Marcela Dantés: uma voz promissora da literatura brasileira | Foto: Reprodução

O filólogo alemão Erich Auerbach (1892-1957) argumenta, em “Mimesis”, que obras literárias significativas conseguem articular questões universais através de representações particulares ao abordar temas fundamentais da experiência humana e construir personagens complexos e multidimensionais.

Também não se pode deixar de considerar, como nos ensina o crítico literário Antonio Candido (1918-2017), em “Literatura e Sociedade”, a importância da dimensão social da literatura, a capacidade que o texto literário tem de dialogar criticamente com seu contexto histórico-social contribuindo para a ampliação da consciência social e histórica.

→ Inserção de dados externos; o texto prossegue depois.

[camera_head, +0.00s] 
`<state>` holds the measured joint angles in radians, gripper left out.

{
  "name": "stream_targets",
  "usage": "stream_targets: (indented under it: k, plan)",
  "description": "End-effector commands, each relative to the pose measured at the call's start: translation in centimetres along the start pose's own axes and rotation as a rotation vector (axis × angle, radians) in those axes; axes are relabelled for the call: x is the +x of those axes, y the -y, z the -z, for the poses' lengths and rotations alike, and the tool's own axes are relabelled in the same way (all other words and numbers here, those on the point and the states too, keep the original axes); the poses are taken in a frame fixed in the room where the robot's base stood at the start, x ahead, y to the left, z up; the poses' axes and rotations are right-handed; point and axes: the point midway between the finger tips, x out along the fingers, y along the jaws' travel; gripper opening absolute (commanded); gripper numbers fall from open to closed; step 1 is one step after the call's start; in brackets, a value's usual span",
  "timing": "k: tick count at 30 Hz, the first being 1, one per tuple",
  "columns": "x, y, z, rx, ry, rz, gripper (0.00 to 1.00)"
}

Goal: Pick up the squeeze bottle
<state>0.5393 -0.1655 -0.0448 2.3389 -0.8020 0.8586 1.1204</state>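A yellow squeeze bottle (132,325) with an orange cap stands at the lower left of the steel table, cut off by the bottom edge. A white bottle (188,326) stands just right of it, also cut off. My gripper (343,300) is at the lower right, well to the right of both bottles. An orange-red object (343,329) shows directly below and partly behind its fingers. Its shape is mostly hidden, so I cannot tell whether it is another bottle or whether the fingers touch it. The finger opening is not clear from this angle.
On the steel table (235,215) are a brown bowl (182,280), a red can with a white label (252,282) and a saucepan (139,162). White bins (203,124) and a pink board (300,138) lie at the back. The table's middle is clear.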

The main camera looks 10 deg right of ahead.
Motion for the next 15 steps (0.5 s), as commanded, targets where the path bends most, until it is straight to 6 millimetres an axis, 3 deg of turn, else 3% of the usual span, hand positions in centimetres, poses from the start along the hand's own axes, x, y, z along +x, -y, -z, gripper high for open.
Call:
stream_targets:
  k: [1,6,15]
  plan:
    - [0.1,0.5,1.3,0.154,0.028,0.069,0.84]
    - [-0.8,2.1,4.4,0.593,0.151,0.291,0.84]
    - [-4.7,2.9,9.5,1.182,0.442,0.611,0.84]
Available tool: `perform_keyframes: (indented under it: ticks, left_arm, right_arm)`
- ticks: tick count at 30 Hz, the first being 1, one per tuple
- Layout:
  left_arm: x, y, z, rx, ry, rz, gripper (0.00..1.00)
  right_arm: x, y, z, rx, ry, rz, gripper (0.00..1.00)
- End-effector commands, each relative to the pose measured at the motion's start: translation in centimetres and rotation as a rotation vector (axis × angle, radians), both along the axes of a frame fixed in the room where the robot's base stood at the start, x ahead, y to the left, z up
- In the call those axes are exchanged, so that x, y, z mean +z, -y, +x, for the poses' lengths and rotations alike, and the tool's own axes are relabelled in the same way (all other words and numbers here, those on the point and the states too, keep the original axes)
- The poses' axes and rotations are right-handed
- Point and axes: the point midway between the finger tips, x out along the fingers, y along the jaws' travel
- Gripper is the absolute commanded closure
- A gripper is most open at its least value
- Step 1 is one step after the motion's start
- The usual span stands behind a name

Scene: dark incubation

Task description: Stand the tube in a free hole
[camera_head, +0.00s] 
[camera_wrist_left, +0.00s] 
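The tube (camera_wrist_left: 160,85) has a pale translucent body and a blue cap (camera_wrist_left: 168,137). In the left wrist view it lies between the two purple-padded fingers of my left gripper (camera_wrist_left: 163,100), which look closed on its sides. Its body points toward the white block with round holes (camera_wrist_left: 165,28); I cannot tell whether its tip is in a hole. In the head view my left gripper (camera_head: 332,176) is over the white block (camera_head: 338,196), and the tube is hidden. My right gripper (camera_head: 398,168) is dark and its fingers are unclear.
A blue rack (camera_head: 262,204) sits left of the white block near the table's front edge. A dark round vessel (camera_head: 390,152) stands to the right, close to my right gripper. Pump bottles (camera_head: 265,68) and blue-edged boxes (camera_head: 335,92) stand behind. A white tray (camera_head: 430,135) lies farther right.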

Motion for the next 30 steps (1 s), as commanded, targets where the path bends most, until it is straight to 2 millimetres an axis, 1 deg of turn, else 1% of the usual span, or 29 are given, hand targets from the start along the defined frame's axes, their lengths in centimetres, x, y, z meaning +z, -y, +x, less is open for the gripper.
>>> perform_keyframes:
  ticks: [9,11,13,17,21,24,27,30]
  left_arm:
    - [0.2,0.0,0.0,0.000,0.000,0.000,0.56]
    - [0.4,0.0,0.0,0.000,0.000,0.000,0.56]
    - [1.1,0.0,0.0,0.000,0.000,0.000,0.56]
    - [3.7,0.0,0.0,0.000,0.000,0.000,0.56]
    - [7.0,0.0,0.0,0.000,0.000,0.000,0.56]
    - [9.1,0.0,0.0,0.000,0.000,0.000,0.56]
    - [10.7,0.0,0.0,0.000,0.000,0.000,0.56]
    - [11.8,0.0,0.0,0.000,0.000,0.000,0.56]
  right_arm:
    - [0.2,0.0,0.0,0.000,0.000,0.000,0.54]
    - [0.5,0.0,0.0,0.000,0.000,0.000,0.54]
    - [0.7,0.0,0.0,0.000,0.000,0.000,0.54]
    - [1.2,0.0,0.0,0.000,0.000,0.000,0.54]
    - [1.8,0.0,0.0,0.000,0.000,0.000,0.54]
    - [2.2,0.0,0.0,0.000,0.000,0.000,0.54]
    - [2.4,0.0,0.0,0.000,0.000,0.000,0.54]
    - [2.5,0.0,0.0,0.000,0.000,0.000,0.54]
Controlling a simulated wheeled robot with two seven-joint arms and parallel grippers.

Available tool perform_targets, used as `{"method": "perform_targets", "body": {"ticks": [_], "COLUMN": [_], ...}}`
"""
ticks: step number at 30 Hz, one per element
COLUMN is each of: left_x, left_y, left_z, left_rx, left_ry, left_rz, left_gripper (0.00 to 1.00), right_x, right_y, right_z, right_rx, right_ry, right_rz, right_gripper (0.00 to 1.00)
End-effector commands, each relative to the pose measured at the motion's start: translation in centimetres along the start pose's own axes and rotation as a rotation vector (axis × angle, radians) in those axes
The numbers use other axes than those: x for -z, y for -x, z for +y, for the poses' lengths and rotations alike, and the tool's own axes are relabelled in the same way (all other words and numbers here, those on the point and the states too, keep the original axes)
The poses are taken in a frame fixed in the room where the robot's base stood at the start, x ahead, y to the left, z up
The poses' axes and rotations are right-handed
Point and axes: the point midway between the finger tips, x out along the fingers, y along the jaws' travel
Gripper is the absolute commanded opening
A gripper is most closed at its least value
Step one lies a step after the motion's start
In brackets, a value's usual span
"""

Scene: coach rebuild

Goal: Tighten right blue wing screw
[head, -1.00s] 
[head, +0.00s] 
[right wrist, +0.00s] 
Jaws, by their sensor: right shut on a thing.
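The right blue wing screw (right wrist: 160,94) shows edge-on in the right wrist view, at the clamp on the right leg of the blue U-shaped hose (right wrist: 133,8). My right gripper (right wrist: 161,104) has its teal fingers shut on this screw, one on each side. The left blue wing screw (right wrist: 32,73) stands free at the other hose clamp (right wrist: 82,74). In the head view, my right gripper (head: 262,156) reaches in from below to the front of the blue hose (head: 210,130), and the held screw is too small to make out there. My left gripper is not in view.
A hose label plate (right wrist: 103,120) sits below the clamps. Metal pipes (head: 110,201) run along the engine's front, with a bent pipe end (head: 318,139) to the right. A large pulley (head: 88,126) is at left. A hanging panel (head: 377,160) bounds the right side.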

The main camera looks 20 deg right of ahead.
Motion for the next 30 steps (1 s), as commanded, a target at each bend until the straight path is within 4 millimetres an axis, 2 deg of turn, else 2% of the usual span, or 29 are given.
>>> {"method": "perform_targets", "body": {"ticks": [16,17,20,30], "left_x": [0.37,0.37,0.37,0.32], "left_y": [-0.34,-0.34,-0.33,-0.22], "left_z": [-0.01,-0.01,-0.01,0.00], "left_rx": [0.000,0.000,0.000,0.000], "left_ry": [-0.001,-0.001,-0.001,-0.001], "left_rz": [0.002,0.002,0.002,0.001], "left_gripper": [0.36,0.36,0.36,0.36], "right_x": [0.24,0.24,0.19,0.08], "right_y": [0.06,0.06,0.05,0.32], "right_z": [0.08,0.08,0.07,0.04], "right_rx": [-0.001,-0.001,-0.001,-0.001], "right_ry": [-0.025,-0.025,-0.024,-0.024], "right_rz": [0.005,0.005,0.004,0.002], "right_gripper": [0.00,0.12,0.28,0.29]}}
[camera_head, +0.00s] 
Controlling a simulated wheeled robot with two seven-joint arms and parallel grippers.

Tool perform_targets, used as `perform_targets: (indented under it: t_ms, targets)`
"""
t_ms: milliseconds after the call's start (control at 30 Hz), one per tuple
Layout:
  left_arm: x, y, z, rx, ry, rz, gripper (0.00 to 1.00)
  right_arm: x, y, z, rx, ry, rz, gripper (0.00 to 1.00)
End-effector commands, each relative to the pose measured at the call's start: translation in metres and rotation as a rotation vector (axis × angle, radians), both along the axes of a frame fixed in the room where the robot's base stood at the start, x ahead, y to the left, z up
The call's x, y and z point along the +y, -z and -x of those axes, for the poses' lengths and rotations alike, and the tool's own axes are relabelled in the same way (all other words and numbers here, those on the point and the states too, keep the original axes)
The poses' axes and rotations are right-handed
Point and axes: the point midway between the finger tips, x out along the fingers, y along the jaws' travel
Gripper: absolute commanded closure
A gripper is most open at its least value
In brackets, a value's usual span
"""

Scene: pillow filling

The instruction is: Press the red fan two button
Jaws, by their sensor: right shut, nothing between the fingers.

A qualidade literária de uma obra não pode ser reduzida a uma fórmula simples, mas emerge da confluência destes diversos aspectos.

Conexão com regionalismo e realismo mágico

Marcela Dantés, 38 anos, mineira de Belo Horizonte consegue reunir essas características em seu romance “Vento Vazio” (Companhia das Letras, 224 páginas). A estória está ambientada na Quina da Capivara, “um fim de mundo esquisito, porque quase nada acontece, mas também tudo (…) as casas são tão escondidas, enfiadas nesse paredão de pedra (…) pedra imensa que não deixa o Vento Vazio ir embora”. É nesse lugar intenso, “quase absurdo”, geograficamente a Serra do Espinhaço, norte de Minas, que Marcela Dantés edifica seu romance: onde o vento é daqueles de virar a cabeça, mudar comportamentos e perturbar juízos.

O livro é conduzido por quatro diferentes vozes narrativas que trazem como característica comum “serem pessoas que operam num registro diferente do que a gente costuma chamar de normal, racional” e que de alguma forma foram afetadas pela instalação e depois fechamento de uma usina eólio-elétrica (esse é um registro factual, a usina do Carmelinho, em Gouveia, perto de Diamantina, construída em 1994 e desativada em 2015).

É nesse cenário de desalento com as pás metálicas gigantes e estáticas da usina abandonada ao fundo, o sol inclemente e a terra vermelha dominada pelo vento vazio, “esse maldito, acaba-vida, que consome nossas vidas e que deixa todo mundo exausto sem nem saber por quê”, que ouvimos as obsessões, os desatinos e as dores de Miguel Sem-Fim, Cícera, Alma e Maura.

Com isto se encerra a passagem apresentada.